Whether you’re already self-employed, just starting out or thinking about quitting your full-time job, you might need to consider how to best manage your money as a freelancer in order to expand your business or simply get through a dry spell. There’s a whole variety of ways to do so and everybody has a different experience – but today I would like to share with you mine. Below are some of the lessons I learnt in my first year working for myself that I’ve found to be invaluable pieces of knowledge that they don’t teach you in school!
Track your time
Recording your timings are extremely important for a number of reasons. A biggie is to simply ensure that you are getting paid enough for the hours you’re working. It can be easy when we are in the thick of a project to suddenly realise you can’t remember how many hours you’ve put in! You could end up going way over what you quoted for without realising, therefore losing money – fast! So, keeping records of everything from emails and phone conversations to design time to ensure you’re on track.
Another reason is that you can use these records to share with your clients if they ever begin to question the length of the project. This can be pretty useful if your client keeps adding extra elements or changing the goal posts – you can use it as a leverage to protect yourself and show how your time is being allocated. Perhaps you can see areas that need to be cut back on? Are you spending too long on a certain part of the process?
And finally, it can keep your personal tasks in check too! Procrastination and taking breaks can be used in a positive way, but it’s best to keep an eye on how long you’re spending on your down time! You may want to allocate, say, one hour each day to catch up with social etc. and by timing it you can easily see if you’re going over and wasting more time than you can afford. It’s that extra kick up the bum to keep pushing!

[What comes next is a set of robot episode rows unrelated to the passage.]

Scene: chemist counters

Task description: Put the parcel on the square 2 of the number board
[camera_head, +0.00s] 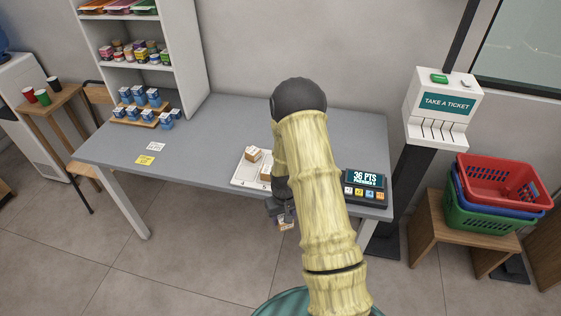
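The white number board (238,181) lies on the grey counter, partly hidden behind my arm. The figures 4 and 5 show along its front edge; square 2 cannot be made out. One brown and white parcel (252,154) sits on the board's back left part, and another brown parcel (265,173) sits nearer the front, partly covered by my arm. My gripper (284,218) points down in front of the counter's front edge, below the board in the picture. A small brown and white parcel (286,225) is between its fingers, apart from the board.
A dark points display (365,188) stands on the counter right of my arm. Blue and white boxes (146,113) stand at the counter's back left, near white and yellow cards (145,160). The counter's left middle is clear. Stacked baskets (497,195) and a ticket machine (441,107) are at right.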

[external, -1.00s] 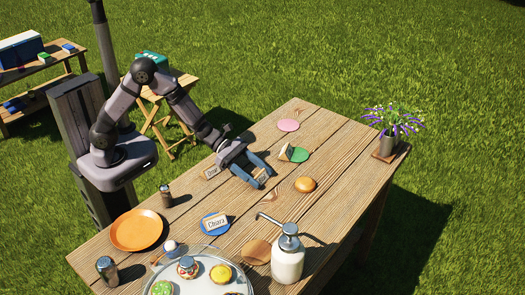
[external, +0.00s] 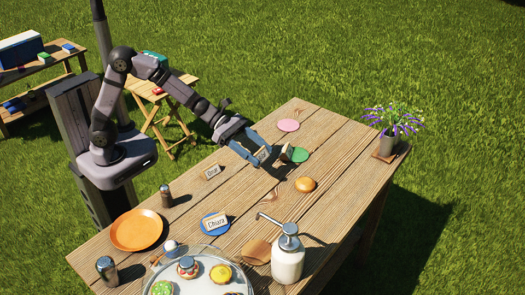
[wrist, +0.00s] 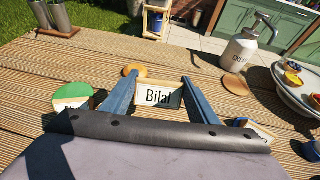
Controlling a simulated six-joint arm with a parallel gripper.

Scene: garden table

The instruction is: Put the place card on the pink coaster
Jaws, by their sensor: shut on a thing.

A simple way to record all your tasks could be using a simple timesheet app such as Toggl.
Record your expenses
An absolute staple for anyone who is self-employed is to record each and every one of your business expenses. You could be claiming thousands back if you’re savvy about it. How it works is that the money you spend on the running costs of your business can be deducted from your income to give you your taxable profit. An example scenario via www.gov.uk explains: “Your turnover is £40,000, and you claim £10,000 in allowable expenses. You only pay tax on the remaining £30,000 – known as your taxable profit.” Simple! So what is classed as an allowable expense? It could be anything from your work equipment to taking a client for a cup of coffee. Perhaps you pay a monthly rental for your studio? Yep. Your business phone bill? Yep. Your Adobe software? Yep. All of these and many more! According to www.gov.uk, these categories are all considered reasonable expenses:
office costs, e.g. stationery or phone bills
travel costs, e.g. fuel, parking, train or bus fares
clothing expenses, e.g. uniforms
staff costs, e.g. salaries or subcontractor costs
things you buy to sell on, e.g. stock or raw materials
financial costs, e.g. insurance or bank charges
costs of your business premises, e.g. heating, lighting, business rates
advertising or marketing, e.g. website costs
At the end of each tax year, you’ll need to have all of these expenses properly organised, so remember to always keep your receipts! There are apps and software available to keep everything in check such as Quick Books and Zoho.
Get invoicing and accounting software
Ah, the fun stuff. Give yourself more time to spend on your creative work by keeping the time spent on your invoicing and accounts to a minimum. There’s a whole plethora of apps and softwares available at your fingertips to create quick, beautiful and personalised documents with automated inputs and payment tracking features. Quick Books and Zoho are great for these in addition to recording your expenses (as I mentioned previously) so why not keep it all under the same roof? Another benefit is that you can easily cast over your sales and profits each month or across the year to track your good months, bad months and everything in between. Knowing the patterns of your sales is a great way to forecast your cash flow for the future, meaning you can be prepared for quieter months and quickly notice if something isn’t right!
Prepare for your taxes in advance
So you’ve just been working hard on a project, and finally, payday comes! Yay! Easy tiger, not all of that money belongs to you. Don’t forget about the tax man, your national insurance and perhaps you even have a student loan to think about? The best way to avoid a massive stinger at the end of the tax year is to prepare yourself as best as possible by putting a small percentage of your wages away in a separate account. You may want to stash around 20%, just to be safe or alternatively you could use tax calculators that are available online to help you determine a more accurate figure.